Directive:
Scan the entries below for the word "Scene". Copy each line that has it.

** start Record set **

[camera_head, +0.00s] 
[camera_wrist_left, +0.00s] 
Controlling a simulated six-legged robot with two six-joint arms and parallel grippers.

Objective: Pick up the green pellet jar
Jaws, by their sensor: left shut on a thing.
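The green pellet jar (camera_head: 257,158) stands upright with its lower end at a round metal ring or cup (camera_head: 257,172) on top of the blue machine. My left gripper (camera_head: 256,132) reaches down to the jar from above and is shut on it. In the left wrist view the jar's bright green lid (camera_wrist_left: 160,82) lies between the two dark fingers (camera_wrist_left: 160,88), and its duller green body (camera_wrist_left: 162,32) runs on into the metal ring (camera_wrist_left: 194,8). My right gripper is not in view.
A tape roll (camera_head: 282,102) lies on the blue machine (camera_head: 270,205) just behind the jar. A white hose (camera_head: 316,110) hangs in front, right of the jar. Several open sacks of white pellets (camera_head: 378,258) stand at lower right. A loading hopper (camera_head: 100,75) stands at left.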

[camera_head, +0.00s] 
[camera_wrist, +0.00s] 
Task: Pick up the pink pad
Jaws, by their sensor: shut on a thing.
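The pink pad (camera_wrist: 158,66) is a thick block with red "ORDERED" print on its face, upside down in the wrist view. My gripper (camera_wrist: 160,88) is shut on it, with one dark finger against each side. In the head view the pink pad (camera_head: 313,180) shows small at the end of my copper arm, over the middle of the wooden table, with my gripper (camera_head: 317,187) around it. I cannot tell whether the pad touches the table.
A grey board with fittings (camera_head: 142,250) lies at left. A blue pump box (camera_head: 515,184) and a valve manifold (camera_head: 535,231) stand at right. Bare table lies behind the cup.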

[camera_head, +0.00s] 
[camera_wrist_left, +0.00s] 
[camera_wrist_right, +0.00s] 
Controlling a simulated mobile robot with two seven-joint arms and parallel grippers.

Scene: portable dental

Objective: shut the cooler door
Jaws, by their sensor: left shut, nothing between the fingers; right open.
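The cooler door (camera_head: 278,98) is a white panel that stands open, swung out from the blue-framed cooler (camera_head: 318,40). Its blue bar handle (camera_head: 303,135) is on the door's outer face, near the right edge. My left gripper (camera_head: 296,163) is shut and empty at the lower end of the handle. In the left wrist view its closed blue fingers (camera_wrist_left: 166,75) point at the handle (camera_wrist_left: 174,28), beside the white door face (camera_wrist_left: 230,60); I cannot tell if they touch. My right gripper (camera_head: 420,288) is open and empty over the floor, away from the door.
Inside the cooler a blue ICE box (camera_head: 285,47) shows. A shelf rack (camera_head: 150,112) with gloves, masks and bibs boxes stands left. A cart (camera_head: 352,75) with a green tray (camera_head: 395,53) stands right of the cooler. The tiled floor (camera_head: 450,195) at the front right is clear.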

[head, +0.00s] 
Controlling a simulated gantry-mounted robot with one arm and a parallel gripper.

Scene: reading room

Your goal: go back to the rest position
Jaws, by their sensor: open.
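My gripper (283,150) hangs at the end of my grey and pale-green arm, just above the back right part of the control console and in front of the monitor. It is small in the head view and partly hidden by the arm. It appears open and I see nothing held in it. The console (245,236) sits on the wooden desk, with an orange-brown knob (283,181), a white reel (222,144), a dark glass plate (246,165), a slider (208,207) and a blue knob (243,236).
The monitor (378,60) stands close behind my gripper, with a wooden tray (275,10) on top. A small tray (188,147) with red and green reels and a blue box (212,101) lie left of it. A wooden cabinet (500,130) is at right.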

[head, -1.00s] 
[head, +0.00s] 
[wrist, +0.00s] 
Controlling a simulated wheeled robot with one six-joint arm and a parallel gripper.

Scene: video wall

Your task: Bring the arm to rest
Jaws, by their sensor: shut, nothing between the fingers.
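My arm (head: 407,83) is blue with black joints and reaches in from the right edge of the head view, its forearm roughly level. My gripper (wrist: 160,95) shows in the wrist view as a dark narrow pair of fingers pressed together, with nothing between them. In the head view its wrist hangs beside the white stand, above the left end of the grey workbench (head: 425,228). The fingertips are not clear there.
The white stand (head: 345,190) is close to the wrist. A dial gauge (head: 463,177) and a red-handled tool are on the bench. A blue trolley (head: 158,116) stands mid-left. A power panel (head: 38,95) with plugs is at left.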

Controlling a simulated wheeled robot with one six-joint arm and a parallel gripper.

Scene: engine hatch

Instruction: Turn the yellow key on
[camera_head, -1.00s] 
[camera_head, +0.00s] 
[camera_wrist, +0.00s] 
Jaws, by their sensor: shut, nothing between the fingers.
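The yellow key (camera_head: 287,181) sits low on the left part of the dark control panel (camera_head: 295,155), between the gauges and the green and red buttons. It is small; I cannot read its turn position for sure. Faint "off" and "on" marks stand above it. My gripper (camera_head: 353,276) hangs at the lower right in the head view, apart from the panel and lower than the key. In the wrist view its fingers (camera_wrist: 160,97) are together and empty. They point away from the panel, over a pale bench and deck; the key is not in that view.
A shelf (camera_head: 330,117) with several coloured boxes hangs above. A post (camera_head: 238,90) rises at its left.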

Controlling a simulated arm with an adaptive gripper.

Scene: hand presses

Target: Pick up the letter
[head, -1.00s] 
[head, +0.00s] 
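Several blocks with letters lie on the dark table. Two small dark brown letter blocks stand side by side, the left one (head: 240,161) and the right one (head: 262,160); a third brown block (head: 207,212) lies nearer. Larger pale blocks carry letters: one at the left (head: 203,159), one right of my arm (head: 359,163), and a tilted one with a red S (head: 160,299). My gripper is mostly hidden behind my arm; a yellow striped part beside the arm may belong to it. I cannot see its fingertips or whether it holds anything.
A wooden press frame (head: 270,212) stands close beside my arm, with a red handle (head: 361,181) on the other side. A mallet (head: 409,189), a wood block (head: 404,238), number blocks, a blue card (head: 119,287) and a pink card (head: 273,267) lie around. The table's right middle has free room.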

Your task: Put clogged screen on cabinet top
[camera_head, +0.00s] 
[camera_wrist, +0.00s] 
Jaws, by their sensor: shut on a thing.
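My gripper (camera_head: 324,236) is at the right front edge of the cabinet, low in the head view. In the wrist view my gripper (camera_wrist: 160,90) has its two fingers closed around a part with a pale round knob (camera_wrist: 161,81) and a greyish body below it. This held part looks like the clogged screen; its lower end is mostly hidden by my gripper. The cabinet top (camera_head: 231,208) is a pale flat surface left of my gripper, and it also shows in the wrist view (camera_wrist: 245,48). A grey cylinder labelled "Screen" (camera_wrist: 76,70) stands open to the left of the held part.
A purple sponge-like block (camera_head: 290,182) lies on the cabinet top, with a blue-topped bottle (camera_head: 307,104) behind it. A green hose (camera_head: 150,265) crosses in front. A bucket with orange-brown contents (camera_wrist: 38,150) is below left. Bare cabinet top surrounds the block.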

** end Record set **

Solved exercise:
Scene: portable dental
Scene: reading room
Scene: video wall
Scene: engine hatch
Scene: hand presses

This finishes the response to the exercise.